N’ayons plus peur, en 2024, de considérer la littérature comme une forme de pensée. Si celle-ci prend des formes gracieuses auxquelles la philosophie ou la politique n’accèdent plus, c’est parce que dans ses phrases circule le feu de l’indemne. Les phrases de la littérature pensent car elles s’ouvrent à cette dimension poétique de l’existence qui manque à la société planétaire.
Je voudrais rendre également hommage à Pierre Alferi, disparu en août dernier ; il a eu entre autres l’audace d’écrire ceci dans son très bel essai Chercher une phrase : «  La littérature est de la pensée pure, c’est­ à-dire libre. » Et il ajoutait : « La possibilité d’une phrase consiste seulement dans le mouvement de sa recherche ; c’est en cela qu’elle est une pensée. »

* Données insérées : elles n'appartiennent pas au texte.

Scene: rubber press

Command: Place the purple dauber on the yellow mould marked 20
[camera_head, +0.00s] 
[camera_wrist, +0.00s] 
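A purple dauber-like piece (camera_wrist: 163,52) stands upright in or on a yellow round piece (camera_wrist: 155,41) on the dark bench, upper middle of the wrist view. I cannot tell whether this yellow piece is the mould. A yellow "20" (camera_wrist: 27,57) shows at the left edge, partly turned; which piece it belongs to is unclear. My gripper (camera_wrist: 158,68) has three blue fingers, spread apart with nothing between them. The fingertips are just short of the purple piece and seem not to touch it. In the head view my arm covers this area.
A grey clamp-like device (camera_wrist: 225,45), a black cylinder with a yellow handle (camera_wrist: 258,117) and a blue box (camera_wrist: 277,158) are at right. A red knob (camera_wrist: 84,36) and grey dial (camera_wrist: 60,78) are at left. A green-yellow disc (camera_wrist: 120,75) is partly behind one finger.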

Je fonde la revue Aventures, avec l’aide de Victor Depardieu, pour que nous cherchions des phrases nouvelles. Le mot « aventure » vient de l’enfance, des chevaliers de Chrétien de Troyes et d’un petit récit extatique méconnu de Rainer Maria Rilke qu’Olivier Le Lay fait renaître dans ce numéro à travers sa traduction ondoyante.
Le mot « aventures », au pluriel, ouvre un trésor d’intensités heureuses ; il possède en lui de quoi relancer infiniment le désir d’écrire et d’aimer ; il résonne avec la possibilité d’accorder nos vies à cet événement toujours à venir qui déborde l’écriture elle-même : les aventures trament la matière intellectuelle, spirituelle et sensuelle de ce nouvel amour du langage que les écrivaines et écrivains publiés dans la revue inventent ensemble.
C’est pourquoi il était logique que l’on reprenne à neuf la question du désir. Demander à soixante-cinq autrices et auteurs : « Écrivez-vous des scènes de sexe ? » ne relève pas d’une vérification sur l’état de leur libido, mais d’une interrogation sur la nature de ce qui anime l’écriture. Qu’est-ce que l’ardeur ? Comment s’exprime en vous la liberté du langage ?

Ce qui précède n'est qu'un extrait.